◆ Aim ◆
Below is a block of records; repeat all of them exactly.

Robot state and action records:
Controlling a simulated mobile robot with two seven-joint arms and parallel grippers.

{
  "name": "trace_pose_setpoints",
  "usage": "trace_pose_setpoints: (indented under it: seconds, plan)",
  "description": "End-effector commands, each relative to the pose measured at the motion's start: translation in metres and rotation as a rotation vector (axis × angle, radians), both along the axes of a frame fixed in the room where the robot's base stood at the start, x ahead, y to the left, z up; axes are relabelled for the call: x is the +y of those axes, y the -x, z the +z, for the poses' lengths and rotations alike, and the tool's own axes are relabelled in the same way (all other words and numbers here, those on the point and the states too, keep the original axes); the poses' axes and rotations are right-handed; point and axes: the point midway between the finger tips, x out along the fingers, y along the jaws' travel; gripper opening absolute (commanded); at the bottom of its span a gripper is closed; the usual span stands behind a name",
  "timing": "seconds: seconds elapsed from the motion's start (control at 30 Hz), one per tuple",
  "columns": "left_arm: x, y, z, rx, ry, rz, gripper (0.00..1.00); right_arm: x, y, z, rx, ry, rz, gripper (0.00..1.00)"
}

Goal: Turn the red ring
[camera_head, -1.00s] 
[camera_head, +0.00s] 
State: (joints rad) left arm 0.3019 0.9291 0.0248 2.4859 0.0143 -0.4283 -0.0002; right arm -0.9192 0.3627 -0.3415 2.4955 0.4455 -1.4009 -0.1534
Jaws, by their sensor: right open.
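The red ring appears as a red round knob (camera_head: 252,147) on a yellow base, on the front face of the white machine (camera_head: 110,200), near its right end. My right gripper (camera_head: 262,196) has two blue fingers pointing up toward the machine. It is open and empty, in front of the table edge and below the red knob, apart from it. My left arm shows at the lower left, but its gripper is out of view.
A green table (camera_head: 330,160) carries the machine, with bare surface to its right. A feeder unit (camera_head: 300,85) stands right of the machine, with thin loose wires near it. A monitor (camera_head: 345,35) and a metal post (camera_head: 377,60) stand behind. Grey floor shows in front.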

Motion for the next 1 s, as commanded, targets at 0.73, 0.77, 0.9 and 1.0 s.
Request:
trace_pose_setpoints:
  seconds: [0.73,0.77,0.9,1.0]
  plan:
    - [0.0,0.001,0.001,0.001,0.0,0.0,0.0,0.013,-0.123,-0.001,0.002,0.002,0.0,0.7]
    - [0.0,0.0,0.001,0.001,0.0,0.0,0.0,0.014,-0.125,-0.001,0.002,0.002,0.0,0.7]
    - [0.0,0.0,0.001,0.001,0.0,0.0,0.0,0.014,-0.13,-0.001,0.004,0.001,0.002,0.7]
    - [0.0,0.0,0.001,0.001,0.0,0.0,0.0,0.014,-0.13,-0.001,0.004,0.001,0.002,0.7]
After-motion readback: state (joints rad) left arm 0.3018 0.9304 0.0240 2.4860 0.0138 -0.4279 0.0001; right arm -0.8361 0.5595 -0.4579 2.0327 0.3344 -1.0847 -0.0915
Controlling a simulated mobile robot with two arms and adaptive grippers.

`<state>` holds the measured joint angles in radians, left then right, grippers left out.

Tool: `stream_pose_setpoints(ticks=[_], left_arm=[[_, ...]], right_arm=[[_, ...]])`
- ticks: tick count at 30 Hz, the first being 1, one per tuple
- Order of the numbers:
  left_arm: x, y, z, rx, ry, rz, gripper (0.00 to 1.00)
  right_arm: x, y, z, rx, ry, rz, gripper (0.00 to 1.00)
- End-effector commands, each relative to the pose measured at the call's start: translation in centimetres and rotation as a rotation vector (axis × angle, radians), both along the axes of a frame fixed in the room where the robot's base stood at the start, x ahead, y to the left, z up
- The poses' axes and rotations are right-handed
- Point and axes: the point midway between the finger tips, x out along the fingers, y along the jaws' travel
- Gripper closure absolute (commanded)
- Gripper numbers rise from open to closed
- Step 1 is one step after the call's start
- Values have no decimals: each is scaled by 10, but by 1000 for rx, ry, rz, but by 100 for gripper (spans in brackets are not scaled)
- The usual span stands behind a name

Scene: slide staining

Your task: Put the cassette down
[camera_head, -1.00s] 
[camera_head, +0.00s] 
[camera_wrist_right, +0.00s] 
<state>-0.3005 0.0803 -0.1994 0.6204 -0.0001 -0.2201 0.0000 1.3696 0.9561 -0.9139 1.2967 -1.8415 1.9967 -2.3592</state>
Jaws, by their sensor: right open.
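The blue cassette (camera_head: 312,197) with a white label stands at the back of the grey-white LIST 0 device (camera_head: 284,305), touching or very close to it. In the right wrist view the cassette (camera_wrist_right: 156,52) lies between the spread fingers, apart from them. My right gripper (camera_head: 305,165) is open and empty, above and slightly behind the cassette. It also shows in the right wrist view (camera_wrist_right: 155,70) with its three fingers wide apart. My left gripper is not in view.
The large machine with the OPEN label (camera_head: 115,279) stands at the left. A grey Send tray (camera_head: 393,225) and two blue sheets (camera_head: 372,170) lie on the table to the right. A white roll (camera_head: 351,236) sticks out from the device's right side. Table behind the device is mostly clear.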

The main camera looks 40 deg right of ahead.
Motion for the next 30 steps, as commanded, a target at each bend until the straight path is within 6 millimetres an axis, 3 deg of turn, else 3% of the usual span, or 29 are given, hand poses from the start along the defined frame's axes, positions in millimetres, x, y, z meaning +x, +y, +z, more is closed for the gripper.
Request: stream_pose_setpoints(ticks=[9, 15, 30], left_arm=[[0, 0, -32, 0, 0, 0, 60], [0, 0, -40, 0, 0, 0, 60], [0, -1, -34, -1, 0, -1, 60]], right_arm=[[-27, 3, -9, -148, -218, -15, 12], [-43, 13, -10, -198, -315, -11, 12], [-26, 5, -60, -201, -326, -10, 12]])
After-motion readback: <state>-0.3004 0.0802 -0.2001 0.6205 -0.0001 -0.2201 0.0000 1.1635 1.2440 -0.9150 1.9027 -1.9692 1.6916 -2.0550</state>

◆ Answer ◆
Controlling a simulated mobile robot with two seven-joint arms and parallel grippers.

{
  "name": "trace_pose_setpoints",
  "usage": "trace_pose_setpoints: (indented under it: seconds, plan)",
  "description": "End-effector commands, each relative to the pose measured at the motion's start: translation in metres and rotation as a rotation vector (axis × angle, radians), both along the axes of a frame fixed in the room where the robot's base stood at the start, x ahead, y to the left, z up; axes are relabelled for the call: x is the +y of those axes, y the -x, z the +z, for the poses' lengths and rotations alike, and the tool's own axes are relabelled in the same way (all other words and numbers here, those on the point and the states too, keep the original axes); the poses' axes and rotations are right-handed; point and axes: the point midway between the finger tips, x out along the fingers, y along the jaws' travel; gripper opening absolute (commanded); at the bottom of its span a gripper is closed; the usual span stands behind a name",
  "timing": "seconds: seconds elapsed from the motion's start (control at 30 Hz), one per tuple",
  "columns": "left_arm: x, y, z, rx, ry, rz, gripper (0.00..1.00); right_arm: x, y, z, rx, ry, rz, gripper (0.00..1.00)"
}

Goal: Turn the red ring
[camera_head, -1.00s] 
[camera_head, +0.00s] 
State: (joints rad) left arm 0.3019 0.9291 0.0248 2.4859 0.0143 -0.4283 -0.0002; right arm -0.9192 0.3627 -0.3415 2.4955 0.4455 -1.4009 -0.1534
Jaws, by their sensor: right open.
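The red ring appears as a red round knob (camera_head: 252,147) on a yellow base, on the front face of the white machine (camera_head: 110,200), near its right end. My right gripper (camera_head: 262,196) has two blue fingers pointing up toward the machine. It is open and empty, in front of the table edge and below the red knob, apart from it. My left arm shows at the lower left, but its gripper is out of view.
A green table (camera_head: 330,160) carries the machine, with bare surface to its right. A feeder unit (camera_head: 300,85) stands right of the machine, with thin loose wires near it. A monitor (camera_head: 345,35) and a metal post (camera_head: 377,60) stand behind. Grey floor shows in front.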

Motion for the next 1 s, as commanded, targets at 0.73, 0.77, 0.9 and 1.0 s.
Request:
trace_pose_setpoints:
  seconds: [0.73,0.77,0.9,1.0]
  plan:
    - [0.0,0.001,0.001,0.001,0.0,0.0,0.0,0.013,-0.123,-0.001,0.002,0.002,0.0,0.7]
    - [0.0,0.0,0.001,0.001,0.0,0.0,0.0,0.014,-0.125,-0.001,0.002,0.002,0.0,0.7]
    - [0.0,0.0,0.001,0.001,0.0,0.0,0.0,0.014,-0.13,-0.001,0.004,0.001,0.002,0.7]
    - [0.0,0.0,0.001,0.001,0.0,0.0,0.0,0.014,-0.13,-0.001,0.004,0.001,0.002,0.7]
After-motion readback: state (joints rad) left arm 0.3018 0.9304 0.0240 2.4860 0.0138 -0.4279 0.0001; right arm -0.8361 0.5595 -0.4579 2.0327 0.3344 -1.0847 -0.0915
Controlling a simulated mobile robot with two arms and adaptive grippers.

`<state>` holds the measured joint angles in radians, left then right, grippers left out.

Tool: `stream_pose_setpoints(ticks=[_], left_arm=[[_, ...]], right_arm=[[_, ...]])`
- ticks: tick count at 30 Hz, the first being 1, one per tuple
- Order of the numbers:
  left_arm: x, y, z, rx, ry, rz, gripper (0.00 to 1.00)
  right_arm: x, y, z, rx, ry, rz, gripper (0.00 to 1.00)
- End-effector commands, each relative to the pose measured at the call's start: translation in centimetres and rotation as a rotation vector (axis × angle, radians), both along the axes of a frame fixed in the room where the robot's base stood at the start, x ahead, y to the left, z up
- The poses' axes and rotations are right-handed
- Point and axes: the point midway between the finger tips, x out along the fingers, y along the jaws' travel
- Gripper closure absolute (commanded)
- Gripper numbers rise from open to closed
- Step 1 is one step after the call's start
- Values have no decimals: each is scaled by 10, but by 1000 for rx, ry, rz, but by 100 for gripper (spans in brackets are not scaled)
- The usual span stands behind a name

Scene: slide staining

Your task: Put the cassette down
[camera_head, -1.00s] 
[camera_head, +0.00s] 
[camera_wrist_right, +0.00s] 
<state>-0.3005 0.0803 -0.1994 0.6204 -0.0001 -0.2201 0.0000 1.3696 0.9561 -0.9139 1.2967 -1.8415 1.9967 -2.3592</state>
Jaws, by their sensor: right open.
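The blue cassette (camera_head: 312,197) with a white label stands at the back of the grey-white LIST 0 device (camera_head: 284,305), touching or very close to it. In the right wrist view the cassette (camera_wrist_right: 156,52) lies between the spread fingers, apart from them. My right gripper (camera_head: 305,165) is open and empty, above and slightly behind the cassette. It also shows in the right wrist view (camera_wrist_right: 155,70) with its three fingers wide apart. My left gripper is not in view.
The large machine with the OPEN label (camera_head: 115,279) stands at the left. A grey Send tray (camera_head: 393,225) and two blue sheets (camera_head: 372,170) lie on the table to the right. A white roll (camera_head: 351,236) sticks out from the device's right side. Table behind the device is mostly clear.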

The main camera looks 40 deg right of ahead.
Motion for the next 30 steps, as commanded, a target at each bend until the straight path is within 6 millimetres an axis, 3 deg of turn, else 3% of the usual span, or 29 are given, hand poses from the start along the defined frame's axes, positions in millimetres, x, y, z meaning +x, +y, +z, more is closed for the gripper.
Request: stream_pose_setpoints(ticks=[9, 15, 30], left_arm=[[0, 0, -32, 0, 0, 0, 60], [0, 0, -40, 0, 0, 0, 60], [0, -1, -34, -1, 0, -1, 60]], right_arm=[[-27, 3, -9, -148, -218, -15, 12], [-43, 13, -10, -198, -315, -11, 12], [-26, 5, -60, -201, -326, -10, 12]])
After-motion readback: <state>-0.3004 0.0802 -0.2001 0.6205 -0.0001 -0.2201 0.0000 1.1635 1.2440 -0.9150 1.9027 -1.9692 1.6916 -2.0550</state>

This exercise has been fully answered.